Heterogeneous GPU clusters

When using heterogeneous GPU clusters to run sessions and jobs, the available GPU accelerator labels need to be selected during the creation of the workload.

Selecting GPUs for a workload

The workload configuration displays a dropdown menu for the possible GPU accelerator labels, available on the Kubernetes cluster.

Figure 1. Selecting GPUs for workload when starting a new session
Figure 2. Selecting GPUs for workload when starting a new job

If you are unsure about which GPU accelerator label to use, you can use the default value set by the Cloudera Machine Learning Workspace administrator.

APIv2 GPU workloads

APIv2 GPU workloads can also target a specific GPU.

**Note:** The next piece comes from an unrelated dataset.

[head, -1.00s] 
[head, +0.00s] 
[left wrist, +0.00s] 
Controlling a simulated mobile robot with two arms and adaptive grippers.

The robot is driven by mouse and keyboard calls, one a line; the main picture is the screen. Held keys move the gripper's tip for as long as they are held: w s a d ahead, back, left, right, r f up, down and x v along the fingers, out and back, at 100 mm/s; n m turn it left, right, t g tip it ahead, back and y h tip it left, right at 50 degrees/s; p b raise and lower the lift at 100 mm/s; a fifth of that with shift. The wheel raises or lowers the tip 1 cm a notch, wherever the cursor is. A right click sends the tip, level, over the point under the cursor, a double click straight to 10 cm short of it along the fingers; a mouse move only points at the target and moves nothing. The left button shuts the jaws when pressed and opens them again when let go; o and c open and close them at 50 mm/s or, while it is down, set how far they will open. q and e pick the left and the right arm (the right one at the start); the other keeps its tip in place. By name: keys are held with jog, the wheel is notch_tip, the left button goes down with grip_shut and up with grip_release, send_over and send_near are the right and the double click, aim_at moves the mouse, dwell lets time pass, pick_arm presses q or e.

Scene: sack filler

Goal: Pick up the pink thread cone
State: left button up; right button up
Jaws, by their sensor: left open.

The following code example presents details on identifying the GPU accelerator label:

# Instantiate the cml api client
import cmlapi
client = cmlapi.default_client()

# List the available gpu accelerator labels 
client.list_all_accelerator_node_labels()
 
# Use the gpu accelerator label in the request body of the workload 
job_body = cmlapi.CreateJobRequest(
    project_id="some_project_id",
    name="job_with_gpu_accelerator",
    script="some_job_script.py",
    kernel="some_runtime_kernel",
    runtime_identifier="some_runtime",
    nvidia_gpu = 1,
    accelerator_label_id = 2
)

apiv2client.create_job(
   project_id="some_project_id", body=job_body)

Existing APIv2 calls which do not specify a GPU accelerator ID can be launched using the default GPU accelerator, set by the Cloudera Machine Learning Administrator.

A Cloudera Machine Learning workload is backed by a Kubernetes Pod, which can only reserve as many resources as there are available on a single node.